The SFI unit of Jawaharlal Nehru University played a vital role in fighting the Emergency and the attacks on the students’ democratic rights by the Indira regime and the University authorities. Students who fought the Emergency had to face arrests, jail terms, expulsions, and disciplinary actions. The pamphlets and documents brought out illegally by the SFI JNU Unit during the period of the Emergency are stark depictions of the difficult times that the students’ movement had to live through.

Today, as we fight an all-round attack on our cherished constitutional values and democratic rights by the Narendra Modi-led BJP government and backed by the communal-fascist RSS, the legacy of the Indian people's struggle against the Emergency would remain as a beacon of inspiration to us.

The SFI and the JNU Students’ Union led by SFI brought out many leaflets in the name of “The Resistance” to organise the struggle against authoritarianism in the campus. The SFI also brought out some leaflets in its own name. In the academic year 1976-77, the SFI took the initiative to form the 'Democratic Students Forum' which was used to unite all the students fighting the Emergency, and leaflets were issued in its name along with other JNU-based publications.

Today, as we fight an all-round attack on our cherished constitutional values and democratic rights by the Narendra Modi-led BJP government and backed by the communal-fascist RSS, the legacy of the Indian people's struggle against the Emergency would remain as a beacon of inspiration to us. Therefore we consider this an opportune moment to look back and draw the correct lessons as we resolve to strengthen our fight to defend democracy and secularism.

Over the next few days, we shall be publishing a selection of the pamphlets brought out by SFI in JNU in the name of various platforms and by the SFI-led Students’ Union during the Emergency. Here is how the first of these took birth.

Police Raid in JNU and Early Resistance

On the 8th of July 1975 at 5:00 in the morning, hundreds of armed police in jeeps and vans raided the hostels in JNU campus. They encircled the two boys' hostels, woke up the students from their beds and arrested 60 students. They detained 15 students and one karamchari (non-faculty staff member) and released the rest after interrogation in the police station. Among those arrested, four had been associated with the Students’ Union either in the past or at that time, including the sitting General Secretary of the Union. Despite all their best efforts, the police could not arrest the President of the Students’ Union. They also arrested the Secretary of the Karamchari Sangathan (Staff Association). Attempts to curtail the democratic rights of students were made by the Vice Chancellor in the subsequent days, prominently by seeking to make Students’ Union membership "voluntary", and by imposing a "Code of Conduct" which was to become notorious. A pamphlet detailing these was published by 'The Resistance', on 10th July 1975, which is reproduced below.

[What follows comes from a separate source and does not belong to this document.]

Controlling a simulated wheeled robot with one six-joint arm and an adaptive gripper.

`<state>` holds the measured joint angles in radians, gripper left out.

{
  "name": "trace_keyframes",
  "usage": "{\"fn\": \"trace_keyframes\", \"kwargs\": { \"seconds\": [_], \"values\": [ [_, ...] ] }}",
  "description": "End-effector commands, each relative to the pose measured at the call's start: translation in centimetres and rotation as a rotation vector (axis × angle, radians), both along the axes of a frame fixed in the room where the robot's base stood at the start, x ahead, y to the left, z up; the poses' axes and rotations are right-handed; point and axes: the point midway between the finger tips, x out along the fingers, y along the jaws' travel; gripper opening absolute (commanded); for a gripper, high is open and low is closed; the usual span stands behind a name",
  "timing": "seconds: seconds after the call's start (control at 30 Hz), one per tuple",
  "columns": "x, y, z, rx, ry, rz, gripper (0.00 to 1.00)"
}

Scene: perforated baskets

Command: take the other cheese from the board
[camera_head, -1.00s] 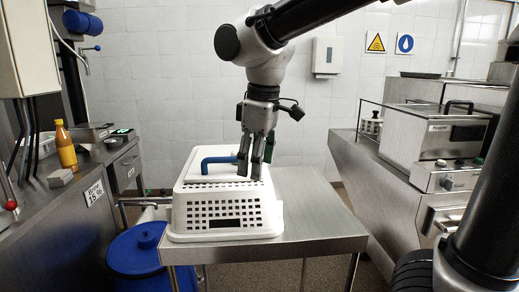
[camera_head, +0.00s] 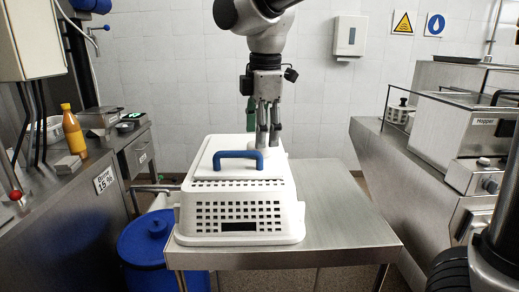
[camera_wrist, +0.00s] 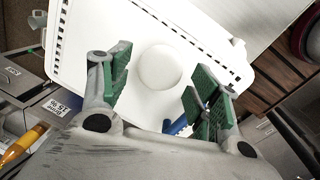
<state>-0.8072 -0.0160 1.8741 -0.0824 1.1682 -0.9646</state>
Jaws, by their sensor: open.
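A white board (camera_head: 213,165) with a blue handle (camera_head: 238,155) lies on top of the white perforated basket (camera_head: 240,212). A round white cheese (camera_wrist: 160,67) shows in the wrist view on the white surface, between and beyond my fingers. In the head view only a sliver of it (camera_head: 280,149) seems to show behind the fingertips. My gripper (camera_head: 268,142) points down over the far right part of the board, behind the handle. Its green-padded fingers (camera_wrist: 157,78) are spread apart in the wrist view, with nothing held. Whether they touch the cheese cannot be told.
The basket stands on a steel table (camera_head: 345,215), whose right side is bare. A blue lidded bin (camera_head: 150,240) stands at the left below. A left counter carries an orange bottle (camera_head: 73,130). Steel equipment with a hopper (camera_head: 475,135) stands at the right.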

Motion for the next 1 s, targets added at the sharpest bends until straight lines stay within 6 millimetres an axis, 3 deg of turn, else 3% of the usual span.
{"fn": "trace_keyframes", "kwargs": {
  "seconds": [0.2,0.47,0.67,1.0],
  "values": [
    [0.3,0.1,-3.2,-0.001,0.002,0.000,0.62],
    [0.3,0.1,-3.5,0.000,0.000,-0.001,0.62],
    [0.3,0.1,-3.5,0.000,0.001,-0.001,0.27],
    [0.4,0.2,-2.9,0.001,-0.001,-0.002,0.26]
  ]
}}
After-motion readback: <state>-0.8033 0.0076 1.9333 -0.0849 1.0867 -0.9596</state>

"Fight this Attack on the Union"

(Undated pamphlet; likely to have been brought out in late July or early August 1975)

IMMEDIATELY after the police raid on the campus on 8 July we had pointed out that this was only the beginning of a deliberate attack on the Students’ Union and the democratic forces on the campus. Nine students and one karamchari arrested in the raid have been charged under section 69 of the D.I.R. (Defence of India Regulations Act) on the totally false pretext that the students had held a meeting at Kaveri hostel on the 7th night. Everybody knows that this is a bogus charge and that no meeting was held or planned. We had pointed out in our first leaflet that the attack is concentrated on the Union, which the Government and the University authorities are bet on disrupting because they know it is the most powerful forum of the students expressing their united interests. The police action carried out under the Emergency exposes the character of the Indira Gandhi regime today. Who is the Emergency directed at? Is the Students Union right reactionary? Are the nine students falsely charged under D.I.R. right reactionaries?

Now the Vice-Chancellor at the behest of the Prime Minister’s Secretariat has announced in the latest prospectus that Union membership will henceforth be voluntary. It is in order to cripple the Union and destroy its representative and democratic character that this move has been made under the cover of the Emergency. The V.C., willing stooge of the Congress that he is, has further published a brochure for the new students in which the infamous ‘Code of Conduct’ imposing an unacceptable discipline on the student community has been put forth. It is untruthfully claimed that this has been formulated in consultation with students and faculty. The General Body of Students and the students Council not only rejected outright this contemptible code but condemned even the move to discuss it.

Nag Chaudhari and the authorities are playing with fire by adopting this course. Unable to terrorise us by sending in 1200 armed police, they are now manoeuvring to undermine the Students Union constitution and put shackles on the students movement. The Union derives its legitimacy and sanction not from Nag Chaudhari or the University authorities, but from the democratic will of the students. Any attempt to tamper with the Union on the part of the V.C. is a threat to our democratic rights and will be met with stiff resistance, Emergency or no Emergency.

We call upon the students to prepare for a big struggle even at short notice to force Nag Chaudhari to end his nefarious activities. We warn those elements on the campus who support this emergency and act as paid agents of the Administration to stop their conspiracies or they will also face the anger of the students.